17 Ekim 2013 Perşembe

Bag bozumu

Sevgili Okur,
bayram seyran demedik, bağ bozumu yaptık; İstanbul'dan kankam, onun arkadaşları, kuzenler, yengemler, dayımlar, komşularımız, hemen herkesin eli bir ucundan değdi.

Sabah herşey iyidi, ben de Su'ya bakmakla görevlendirildiğim için gayet rahat ve hatta içten içe çok da iş yapamamaktan rahatsız bir şekilde fotoğraf çekmeye bile vakit buldum. Bağı tanıyan ya da bağa ilk kez giren diye ayırım yapmadan herkes eline aldı makasını ve gösterildiği gibi muhabbet ede ede, şarap olacak nefergeleri aradı durdu koca yaprakların arasında...

15 Ekim 2013 Salı

Veee sahne makarnanın:)

İstanbullardan kankam gelmiş bayram gezmesine, tabii ki ona bir tazecik makarna yapıp tıka basa doyurmak istedim:) Tam buğday unu ile güzel başlayan yoğurma işlemi havluyu eşime atmamla devam etti. kendisi zaten dünden hevesli olduğu için hemen daldı içine. hamuru geçrkten pürüssüz hale getirid. tam buğday unu ile çok sert bir hamur oluyor bilgilerinize...

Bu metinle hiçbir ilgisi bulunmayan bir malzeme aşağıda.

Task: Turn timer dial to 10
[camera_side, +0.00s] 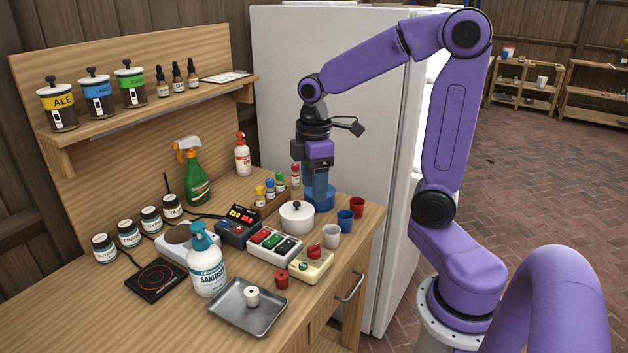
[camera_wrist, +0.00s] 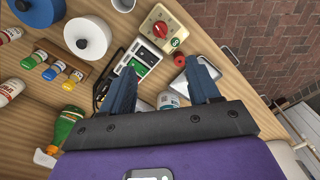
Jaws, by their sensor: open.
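The timer is a cream box (camera_side: 305,272) with a red dial (camera_side: 314,250) on top, near the table's front edge in the side view. In the wrist view the timer (camera_wrist: 176,44) is near the top centre, with its red dial (camera_wrist: 160,29) facing the camera. The numbers are too small to read.
Close around stand a white lidded pot (camera_side: 296,217), a white cup (camera_side: 331,236), a blue cup (camera_side: 345,220), a red cup (camera_side: 357,207) and a switch box (camera_side: 262,252). A metal tray (camera_side: 235,318) lies front left.

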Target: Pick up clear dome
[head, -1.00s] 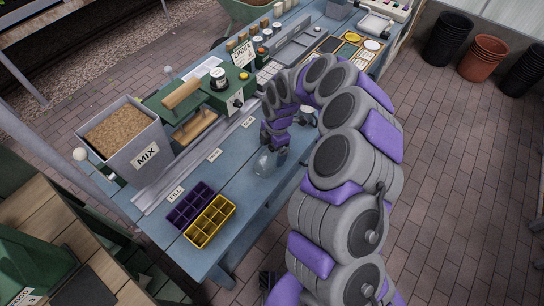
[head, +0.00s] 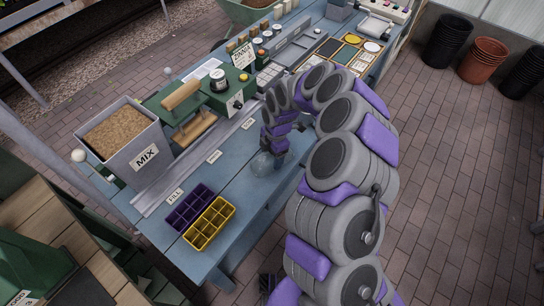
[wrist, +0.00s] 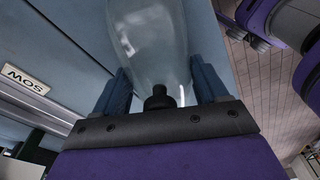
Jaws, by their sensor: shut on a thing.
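The clear dome (head: 262,165) is see-through and shows below my gripper (head: 275,146), over the blue bench (head: 240,190). In the wrist view the clear dome (wrist: 150,40) fills the top middle, with a black knob at its near end. The two blue fingers of my gripper (wrist: 160,92) stand on either side of the knob end, and the gripper is shut on the dome. I cannot tell whether the dome's rim touches the bench.
A purple tray (head: 190,205) and a yellow tray (head: 209,223) with compartments sit at the bench's near end. A grey MIX bin (head: 150,165) and a green machine (head: 215,95) stand to the left. Pots (head: 482,58) stand on the brick floor at the right.

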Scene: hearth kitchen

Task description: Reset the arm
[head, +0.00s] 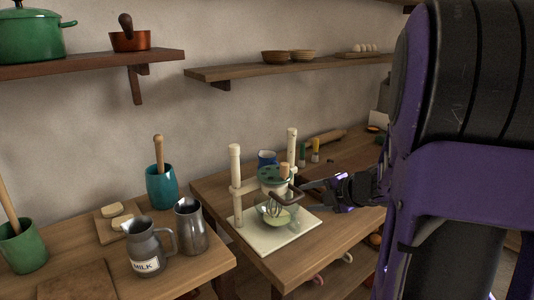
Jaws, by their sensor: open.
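My arm fills the right side of the head view. My gripper (310,190) is open at the right of a hand-cranked mixer (275,180) with a dark crank handle. Its fingers point left, close to the handle. I cannot tell whether they touch it. The mixer has two pale posts, and its whisk hangs in a glass bowl (277,217) on a pale board (302,232).
A milk jug (147,252), a steel pitcher (192,227) and a teal crock (161,186) stand on the left counter (208,262). Shelves (280,69) hang above. A gap separates the two counters.

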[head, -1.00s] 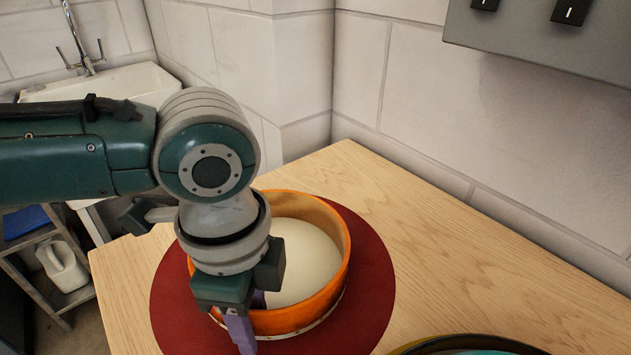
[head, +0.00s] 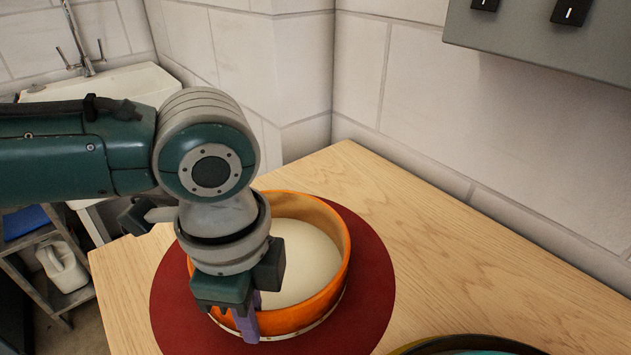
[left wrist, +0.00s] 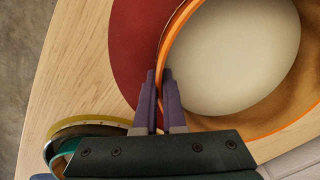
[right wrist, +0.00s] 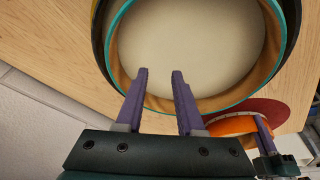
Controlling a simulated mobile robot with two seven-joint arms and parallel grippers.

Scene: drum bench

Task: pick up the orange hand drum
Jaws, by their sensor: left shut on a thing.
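The orange hand drum (head: 338,275) lies flat, open side up, its pale skin (head: 305,255) showing inside, on a round dark red mat (head: 375,285). My left gripper (head: 251,322) reaches down over its near left rim and is shut on it. In the left wrist view, the purple fingers (left wrist: 162,85) pinch the orange drum's wall (left wrist: 168,45), one on each side. Part of the drum is hidden behind my left wrist in the head view. In the right wrist view, my right gripper (right wrist: 160,75) is open, and the orange drum (right wrist: 228,126) shows at lower right.
A teal-rimmed drum (right wrist: 268,45) lies below my right gripper; its edge shows at the bottom of the head view (head: 470,343). A switch box (head: 520,50) hangs on the tiled wall behind. A sink (head: 140,85) stands back left. The wooden bench (head: 430,240) is bare right of the mat.

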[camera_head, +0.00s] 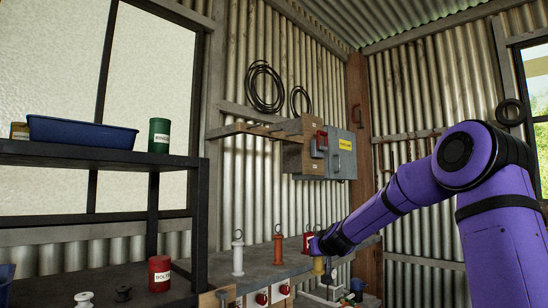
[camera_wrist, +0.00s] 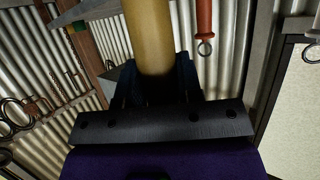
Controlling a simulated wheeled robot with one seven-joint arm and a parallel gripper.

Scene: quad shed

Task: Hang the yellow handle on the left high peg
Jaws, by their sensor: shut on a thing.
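My gripper (camera_head: 318,246) is low over the bench at the centre right in the head view. It is shut on the yellow handle (camera_head: 318,266), whose lower part shows below the jaws. In the wrist view the handle (camera_wrist: 150,35) is a thick yellow cylinder between the dark fingers (camera_wrist: 155,85); its far end is out of frame. I cannot tell which of these is the left high peg.
A white ringed handle (camera_head: 238,256) and an orange one (camera_head: 278,246) stand on the bench left of my gripper. A grey box (camera_head: 341,153) is beside the board. A dark shelf (camera_head: 90,153) stands at left.

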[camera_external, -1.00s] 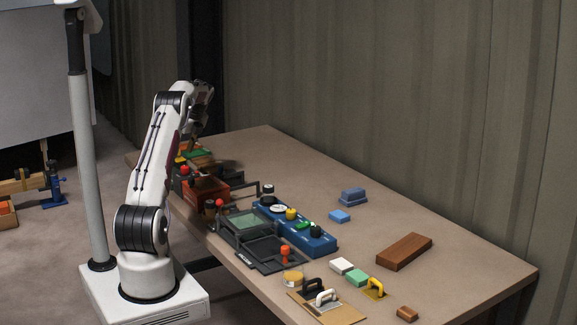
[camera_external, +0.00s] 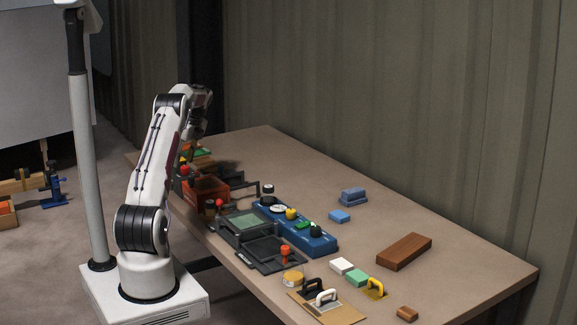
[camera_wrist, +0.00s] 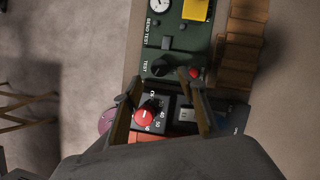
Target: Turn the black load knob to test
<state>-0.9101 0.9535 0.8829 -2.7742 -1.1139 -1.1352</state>
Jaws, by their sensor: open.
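In the wrist view a green bend test panel (camera_wrist: 190,45) lies ahead, with a round gauge and a yellow square. A black knob (camera_wrist: 161,68) sits on its near part beside the printed word TEST. Its pointer direction is too small to tell. My gripper (camera_wrist: 160,79) is open, its two fingers spread on either side, with the tips just short of the black knob. I cannot tell whether they touch anything. In the external view the green panel (camera_external: 202,152) shows at the far left of the bench, and the arm hides the knob.
A red knob (camera_wrist: 145,117) on a dark scaled panel shows between my fingers. A small red button (camera_wrist: 194,73) is close to the right fingertip. A slatted brown wooden piece (camera_wrist: 245,40) lies right of the panel. A blue control box (camera_external: 320,243) stands further along the bench.

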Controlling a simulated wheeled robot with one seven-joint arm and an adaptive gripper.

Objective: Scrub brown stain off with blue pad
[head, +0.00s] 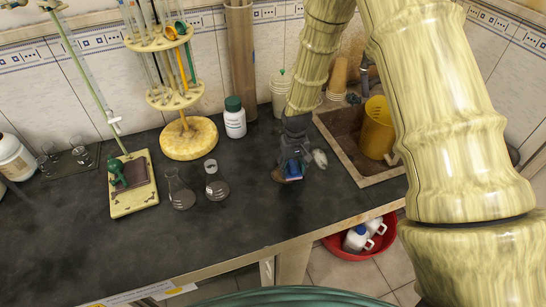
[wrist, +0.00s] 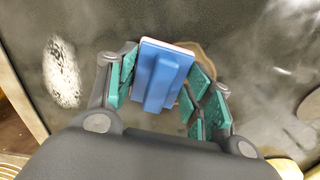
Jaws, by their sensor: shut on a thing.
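The brown stain (head: 278,175) shows at the left side of the pad in the head view. In the wrist view a brownish edge of the stain (wrist: 206,52) shows beside the pad; the pad hides much of it. I cannot tell whether the pad touches the bench.
A whitish patch (head: 320,158) lies right of my gripper. Two flasks (head: 217,183) (head: 179,192) stand to the left. A white bottle with a green cap (head: 235,120) stands behind. The sink (head: 345,150) holds a yellow jug (head: 377,128). The front bench is clear.

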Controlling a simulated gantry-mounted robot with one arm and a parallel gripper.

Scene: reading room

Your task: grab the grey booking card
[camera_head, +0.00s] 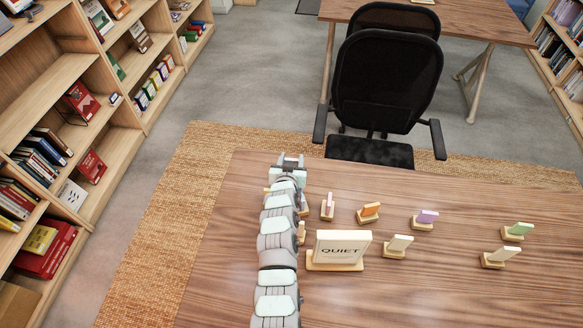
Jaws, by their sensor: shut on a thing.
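My gripper (290,160) is at the far end of my arm, over the far left part of the wooden table (430,295). It is shut on a thing, but my arm hides most of it and I cannot make out its colour. I cannot pick out a grey booking card for certain. Small cards stand in wooden holders to the right: a pink card (329,198), an orange card (371,209), a lilac card (428,215), a green card (521,228) and pale cream cards (400,242) (506,253).
A "QUIET" sign (343,246) stands just right of my arm. Wooden holders (301,231) are partly hidden beside the arm. A black chair (388,85) stands beyond the table's far edge. Bookshelves (105,150) are at left. The table's front right is clear.

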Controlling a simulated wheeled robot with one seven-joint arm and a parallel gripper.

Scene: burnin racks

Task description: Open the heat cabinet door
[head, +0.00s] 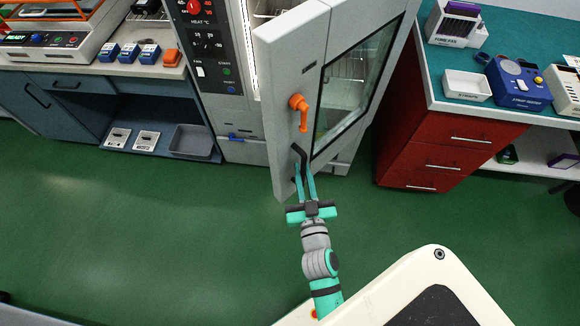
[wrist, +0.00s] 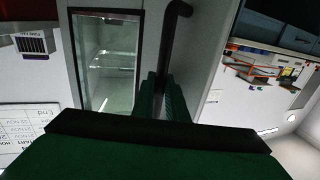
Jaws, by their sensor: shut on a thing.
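The grey heat cabinet (head: 222,105) stands at the top centre of the head view. Its door (head: 283,70), with a glass window (head: 350,80), stands partly open, with a gap along its left side showing the lit inside. An orange lever (head: 300,112) on the door points downward. Below it is a black bar handle (head: 299,151). My gripper (head: 304,178) is shut on this handle low on the door. In the wrist view the black handle (wrist: 171,45) runs down between my fingers (wrist: 160,95), beside the window (wrist: 108,60). Its lower end is hidden.
A red drawer cabinet (head: 440,150) with a teal top stands right of the door. At the left is a blue bench (head: 75,105) with devices on it and a grey bin (head: 192,141) on its lower shelf. The green floor (head: 150,230) in front is clear.

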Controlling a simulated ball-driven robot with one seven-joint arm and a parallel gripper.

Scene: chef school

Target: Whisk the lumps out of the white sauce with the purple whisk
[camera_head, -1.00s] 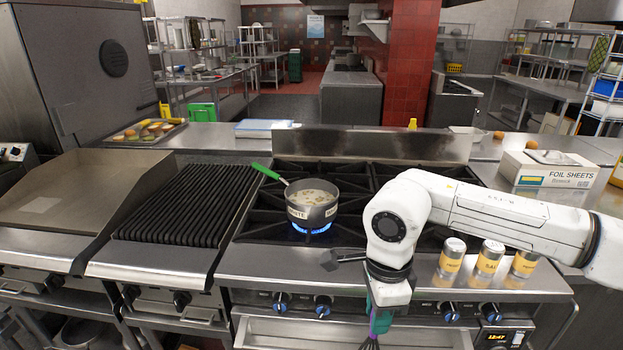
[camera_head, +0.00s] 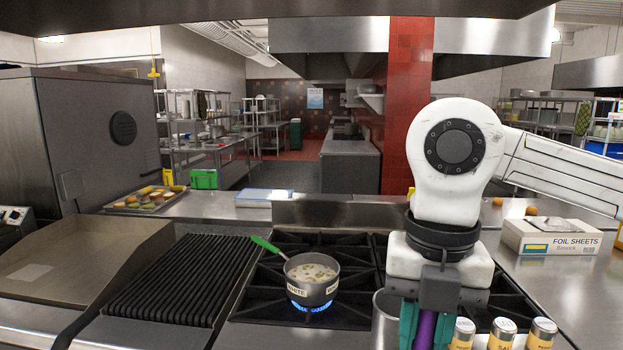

30 dk dinlendirdikten sonra top top alıp haddeden geçirdik ve bu sefer kurutmak için daha tedbirli davrandık Resimdeki havlu kurutucağını temizleyip serdik. Gerçekten ilk serilenleri alıp makinadan kesim işleminden geçirirken en sonuncu serdiğimiz kurumuş oldu. çok işimize yaradı.